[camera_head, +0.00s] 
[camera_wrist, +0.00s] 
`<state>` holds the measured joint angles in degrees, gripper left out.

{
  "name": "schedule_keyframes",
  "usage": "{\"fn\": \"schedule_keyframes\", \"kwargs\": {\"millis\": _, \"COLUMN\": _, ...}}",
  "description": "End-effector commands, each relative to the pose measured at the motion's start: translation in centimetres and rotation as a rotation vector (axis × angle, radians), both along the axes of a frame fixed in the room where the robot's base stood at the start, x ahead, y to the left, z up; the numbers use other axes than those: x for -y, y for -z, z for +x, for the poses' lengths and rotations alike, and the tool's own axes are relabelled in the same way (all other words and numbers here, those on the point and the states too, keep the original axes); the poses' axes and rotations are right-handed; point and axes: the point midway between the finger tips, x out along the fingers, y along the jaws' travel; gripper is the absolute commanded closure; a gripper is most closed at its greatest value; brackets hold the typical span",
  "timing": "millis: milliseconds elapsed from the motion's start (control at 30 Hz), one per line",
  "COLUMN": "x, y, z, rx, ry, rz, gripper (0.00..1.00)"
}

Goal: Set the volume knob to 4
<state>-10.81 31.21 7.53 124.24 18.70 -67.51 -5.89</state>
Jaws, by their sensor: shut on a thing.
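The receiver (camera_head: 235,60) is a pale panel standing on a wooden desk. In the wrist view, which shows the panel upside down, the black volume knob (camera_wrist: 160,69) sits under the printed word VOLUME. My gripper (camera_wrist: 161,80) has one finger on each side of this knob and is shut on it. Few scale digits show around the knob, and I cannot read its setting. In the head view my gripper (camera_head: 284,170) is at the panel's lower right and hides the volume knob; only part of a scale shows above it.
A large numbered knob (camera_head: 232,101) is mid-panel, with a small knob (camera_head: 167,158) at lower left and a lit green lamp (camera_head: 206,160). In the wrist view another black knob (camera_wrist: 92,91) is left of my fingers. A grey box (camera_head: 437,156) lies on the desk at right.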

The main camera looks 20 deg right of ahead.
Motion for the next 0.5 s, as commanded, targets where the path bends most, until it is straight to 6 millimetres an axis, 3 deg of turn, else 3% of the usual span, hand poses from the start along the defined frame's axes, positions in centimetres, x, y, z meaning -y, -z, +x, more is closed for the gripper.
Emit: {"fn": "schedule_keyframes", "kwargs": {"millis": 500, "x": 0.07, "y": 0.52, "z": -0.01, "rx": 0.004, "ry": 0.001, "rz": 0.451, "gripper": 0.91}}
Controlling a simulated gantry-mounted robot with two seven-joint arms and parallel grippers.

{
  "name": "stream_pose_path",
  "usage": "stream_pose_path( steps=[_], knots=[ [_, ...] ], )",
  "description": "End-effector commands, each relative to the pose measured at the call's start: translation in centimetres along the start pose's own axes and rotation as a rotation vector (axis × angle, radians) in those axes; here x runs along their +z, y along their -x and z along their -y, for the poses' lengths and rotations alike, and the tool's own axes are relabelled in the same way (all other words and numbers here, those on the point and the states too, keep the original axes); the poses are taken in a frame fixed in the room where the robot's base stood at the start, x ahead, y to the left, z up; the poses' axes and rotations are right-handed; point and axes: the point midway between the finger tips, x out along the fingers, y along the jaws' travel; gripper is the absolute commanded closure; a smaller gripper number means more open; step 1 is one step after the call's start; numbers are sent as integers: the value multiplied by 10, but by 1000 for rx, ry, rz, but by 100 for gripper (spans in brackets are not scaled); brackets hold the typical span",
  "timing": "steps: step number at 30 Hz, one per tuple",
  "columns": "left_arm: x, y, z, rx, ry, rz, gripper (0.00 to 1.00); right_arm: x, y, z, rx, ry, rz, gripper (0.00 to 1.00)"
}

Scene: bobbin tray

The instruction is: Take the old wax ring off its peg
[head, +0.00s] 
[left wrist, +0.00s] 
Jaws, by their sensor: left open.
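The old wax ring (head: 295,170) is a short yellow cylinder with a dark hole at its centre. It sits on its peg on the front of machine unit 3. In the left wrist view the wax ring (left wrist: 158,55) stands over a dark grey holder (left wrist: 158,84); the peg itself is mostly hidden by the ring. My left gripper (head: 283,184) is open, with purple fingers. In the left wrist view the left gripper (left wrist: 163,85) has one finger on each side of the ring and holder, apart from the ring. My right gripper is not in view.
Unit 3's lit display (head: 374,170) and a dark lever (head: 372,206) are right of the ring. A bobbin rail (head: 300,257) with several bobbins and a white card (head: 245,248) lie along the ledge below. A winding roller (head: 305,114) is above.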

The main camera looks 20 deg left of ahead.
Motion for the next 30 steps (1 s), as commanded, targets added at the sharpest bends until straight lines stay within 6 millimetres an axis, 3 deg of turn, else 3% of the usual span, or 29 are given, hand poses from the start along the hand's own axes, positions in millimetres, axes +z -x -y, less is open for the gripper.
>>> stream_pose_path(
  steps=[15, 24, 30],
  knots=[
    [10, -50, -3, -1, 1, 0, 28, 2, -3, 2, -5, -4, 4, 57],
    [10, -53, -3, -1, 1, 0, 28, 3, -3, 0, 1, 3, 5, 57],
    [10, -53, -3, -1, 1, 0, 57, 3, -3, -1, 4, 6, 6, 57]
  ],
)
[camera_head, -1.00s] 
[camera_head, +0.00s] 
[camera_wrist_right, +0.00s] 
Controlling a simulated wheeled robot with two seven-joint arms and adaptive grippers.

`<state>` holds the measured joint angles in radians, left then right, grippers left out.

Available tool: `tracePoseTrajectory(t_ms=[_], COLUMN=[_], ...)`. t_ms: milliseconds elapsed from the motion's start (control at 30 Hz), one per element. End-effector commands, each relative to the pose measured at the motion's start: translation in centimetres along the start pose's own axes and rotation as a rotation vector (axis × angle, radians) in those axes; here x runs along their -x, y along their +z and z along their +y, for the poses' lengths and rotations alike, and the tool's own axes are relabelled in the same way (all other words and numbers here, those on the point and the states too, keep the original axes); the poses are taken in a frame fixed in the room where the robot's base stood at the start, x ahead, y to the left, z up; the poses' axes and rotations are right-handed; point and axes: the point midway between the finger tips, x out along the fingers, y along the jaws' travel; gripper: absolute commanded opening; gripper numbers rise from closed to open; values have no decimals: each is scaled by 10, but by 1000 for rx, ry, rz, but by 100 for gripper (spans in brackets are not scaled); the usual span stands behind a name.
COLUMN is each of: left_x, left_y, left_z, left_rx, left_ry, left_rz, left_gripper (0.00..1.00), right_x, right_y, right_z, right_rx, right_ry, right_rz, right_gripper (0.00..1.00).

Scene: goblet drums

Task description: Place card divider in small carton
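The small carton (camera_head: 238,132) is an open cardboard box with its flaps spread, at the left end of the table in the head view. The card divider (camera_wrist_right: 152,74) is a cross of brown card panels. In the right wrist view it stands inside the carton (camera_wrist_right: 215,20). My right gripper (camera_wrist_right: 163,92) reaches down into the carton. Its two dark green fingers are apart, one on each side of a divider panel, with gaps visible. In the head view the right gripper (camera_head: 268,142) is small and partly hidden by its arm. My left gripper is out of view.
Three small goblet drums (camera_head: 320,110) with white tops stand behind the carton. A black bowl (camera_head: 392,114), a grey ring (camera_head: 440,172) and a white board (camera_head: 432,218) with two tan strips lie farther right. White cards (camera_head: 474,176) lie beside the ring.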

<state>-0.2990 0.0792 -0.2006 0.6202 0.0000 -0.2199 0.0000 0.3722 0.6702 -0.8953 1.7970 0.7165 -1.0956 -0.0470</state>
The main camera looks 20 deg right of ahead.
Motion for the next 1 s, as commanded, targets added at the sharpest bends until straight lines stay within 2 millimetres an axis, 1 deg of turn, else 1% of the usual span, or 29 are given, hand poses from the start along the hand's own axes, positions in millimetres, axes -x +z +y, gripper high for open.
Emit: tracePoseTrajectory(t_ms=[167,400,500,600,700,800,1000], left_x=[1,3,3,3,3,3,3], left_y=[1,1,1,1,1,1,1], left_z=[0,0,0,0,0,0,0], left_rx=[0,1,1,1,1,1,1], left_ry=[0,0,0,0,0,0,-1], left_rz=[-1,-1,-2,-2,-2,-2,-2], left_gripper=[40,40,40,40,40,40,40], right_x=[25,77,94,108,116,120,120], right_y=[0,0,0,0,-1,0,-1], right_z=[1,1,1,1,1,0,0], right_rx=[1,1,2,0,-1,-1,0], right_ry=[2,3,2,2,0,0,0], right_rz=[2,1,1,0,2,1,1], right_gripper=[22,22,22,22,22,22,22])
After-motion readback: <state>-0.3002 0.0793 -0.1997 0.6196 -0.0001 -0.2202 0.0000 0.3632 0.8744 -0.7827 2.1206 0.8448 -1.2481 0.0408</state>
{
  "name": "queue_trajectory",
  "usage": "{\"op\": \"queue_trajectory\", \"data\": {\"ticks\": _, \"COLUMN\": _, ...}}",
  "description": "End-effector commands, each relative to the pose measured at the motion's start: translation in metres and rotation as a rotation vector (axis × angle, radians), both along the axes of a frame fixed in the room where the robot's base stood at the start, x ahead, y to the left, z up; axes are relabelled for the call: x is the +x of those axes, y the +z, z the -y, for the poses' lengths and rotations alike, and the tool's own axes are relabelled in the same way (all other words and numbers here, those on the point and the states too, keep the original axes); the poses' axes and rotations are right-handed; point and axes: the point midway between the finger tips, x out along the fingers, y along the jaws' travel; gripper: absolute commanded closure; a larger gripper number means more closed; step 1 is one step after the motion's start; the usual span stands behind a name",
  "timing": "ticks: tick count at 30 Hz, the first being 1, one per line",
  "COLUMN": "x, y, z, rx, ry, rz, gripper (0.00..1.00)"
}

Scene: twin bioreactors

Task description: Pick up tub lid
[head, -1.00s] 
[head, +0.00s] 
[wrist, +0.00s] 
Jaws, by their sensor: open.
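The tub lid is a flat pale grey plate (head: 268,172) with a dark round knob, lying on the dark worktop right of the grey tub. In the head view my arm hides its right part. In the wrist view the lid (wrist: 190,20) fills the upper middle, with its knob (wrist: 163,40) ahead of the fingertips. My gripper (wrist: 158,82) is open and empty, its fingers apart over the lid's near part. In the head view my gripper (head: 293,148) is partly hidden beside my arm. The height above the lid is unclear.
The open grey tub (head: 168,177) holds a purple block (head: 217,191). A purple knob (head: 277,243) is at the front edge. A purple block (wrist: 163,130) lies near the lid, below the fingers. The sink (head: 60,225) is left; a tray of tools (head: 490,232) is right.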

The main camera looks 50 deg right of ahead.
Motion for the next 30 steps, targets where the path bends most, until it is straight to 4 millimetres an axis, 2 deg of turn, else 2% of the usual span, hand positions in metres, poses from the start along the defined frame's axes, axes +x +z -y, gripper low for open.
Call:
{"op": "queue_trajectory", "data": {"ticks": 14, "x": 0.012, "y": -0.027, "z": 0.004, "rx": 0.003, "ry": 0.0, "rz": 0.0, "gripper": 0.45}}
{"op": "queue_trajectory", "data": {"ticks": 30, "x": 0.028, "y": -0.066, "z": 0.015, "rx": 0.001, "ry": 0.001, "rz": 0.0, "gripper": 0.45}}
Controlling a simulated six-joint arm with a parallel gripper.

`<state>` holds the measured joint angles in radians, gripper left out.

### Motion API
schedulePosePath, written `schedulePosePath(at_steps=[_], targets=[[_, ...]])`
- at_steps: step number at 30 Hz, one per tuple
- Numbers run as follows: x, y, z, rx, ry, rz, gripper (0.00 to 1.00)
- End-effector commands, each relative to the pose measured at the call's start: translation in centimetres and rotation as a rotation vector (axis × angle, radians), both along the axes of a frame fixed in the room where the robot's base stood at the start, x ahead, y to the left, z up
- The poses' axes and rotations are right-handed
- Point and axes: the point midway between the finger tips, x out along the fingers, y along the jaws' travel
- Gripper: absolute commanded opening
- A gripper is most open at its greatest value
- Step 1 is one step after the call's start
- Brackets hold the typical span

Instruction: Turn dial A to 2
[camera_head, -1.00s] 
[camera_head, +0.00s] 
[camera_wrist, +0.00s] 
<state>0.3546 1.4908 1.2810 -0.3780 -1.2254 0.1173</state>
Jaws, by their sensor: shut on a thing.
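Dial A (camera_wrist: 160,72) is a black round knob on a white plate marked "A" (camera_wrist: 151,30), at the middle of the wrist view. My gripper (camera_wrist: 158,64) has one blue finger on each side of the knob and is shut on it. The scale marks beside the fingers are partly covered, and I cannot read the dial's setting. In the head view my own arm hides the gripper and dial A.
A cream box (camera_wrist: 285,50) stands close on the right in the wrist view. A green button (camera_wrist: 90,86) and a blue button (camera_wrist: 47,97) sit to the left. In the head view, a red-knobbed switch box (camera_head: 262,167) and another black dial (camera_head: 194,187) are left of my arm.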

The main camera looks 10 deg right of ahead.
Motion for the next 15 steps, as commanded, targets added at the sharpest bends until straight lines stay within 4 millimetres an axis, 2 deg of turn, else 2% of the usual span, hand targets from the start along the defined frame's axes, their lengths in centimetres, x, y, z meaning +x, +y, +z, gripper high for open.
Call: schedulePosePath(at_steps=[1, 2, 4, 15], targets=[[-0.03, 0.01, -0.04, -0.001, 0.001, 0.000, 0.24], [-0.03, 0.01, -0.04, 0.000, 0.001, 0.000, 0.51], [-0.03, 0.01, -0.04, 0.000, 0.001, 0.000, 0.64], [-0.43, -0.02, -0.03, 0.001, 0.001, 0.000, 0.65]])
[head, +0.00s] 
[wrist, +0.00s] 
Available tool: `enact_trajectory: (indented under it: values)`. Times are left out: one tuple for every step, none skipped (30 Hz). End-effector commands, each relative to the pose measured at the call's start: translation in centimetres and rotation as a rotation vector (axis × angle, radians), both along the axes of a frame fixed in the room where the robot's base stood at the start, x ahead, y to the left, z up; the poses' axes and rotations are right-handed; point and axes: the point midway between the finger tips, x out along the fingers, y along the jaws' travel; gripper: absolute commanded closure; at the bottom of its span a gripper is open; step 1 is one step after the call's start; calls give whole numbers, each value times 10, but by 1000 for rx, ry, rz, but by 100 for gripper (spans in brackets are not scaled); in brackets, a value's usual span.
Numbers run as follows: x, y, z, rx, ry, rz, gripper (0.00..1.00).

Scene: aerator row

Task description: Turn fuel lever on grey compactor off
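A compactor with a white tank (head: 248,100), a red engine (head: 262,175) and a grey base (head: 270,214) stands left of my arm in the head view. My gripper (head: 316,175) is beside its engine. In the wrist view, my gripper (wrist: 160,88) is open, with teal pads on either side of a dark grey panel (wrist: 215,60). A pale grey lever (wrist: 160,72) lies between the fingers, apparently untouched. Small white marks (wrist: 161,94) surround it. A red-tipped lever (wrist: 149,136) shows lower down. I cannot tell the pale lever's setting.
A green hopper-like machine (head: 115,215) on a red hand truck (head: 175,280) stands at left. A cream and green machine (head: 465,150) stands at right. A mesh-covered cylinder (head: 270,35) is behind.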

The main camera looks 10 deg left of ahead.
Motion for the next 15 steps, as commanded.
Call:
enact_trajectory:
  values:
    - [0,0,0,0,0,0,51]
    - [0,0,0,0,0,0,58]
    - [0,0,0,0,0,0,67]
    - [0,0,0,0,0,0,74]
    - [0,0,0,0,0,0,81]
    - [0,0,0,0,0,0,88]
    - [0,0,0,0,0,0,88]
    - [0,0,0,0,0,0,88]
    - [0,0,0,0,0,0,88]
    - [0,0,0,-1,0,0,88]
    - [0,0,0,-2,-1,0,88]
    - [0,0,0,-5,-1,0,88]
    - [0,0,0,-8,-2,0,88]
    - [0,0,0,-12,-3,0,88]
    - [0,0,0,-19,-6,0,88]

==========

Take every line from the records above that has the word "arms" and copy it.

- _WORKED SOLUTION_:
Controlling a simulated gantry-mounted robot with two seven-joint arms and parallel grippers.
Controlling a simulated wheeled robot with two seven-joint arms and adaptive grippers.

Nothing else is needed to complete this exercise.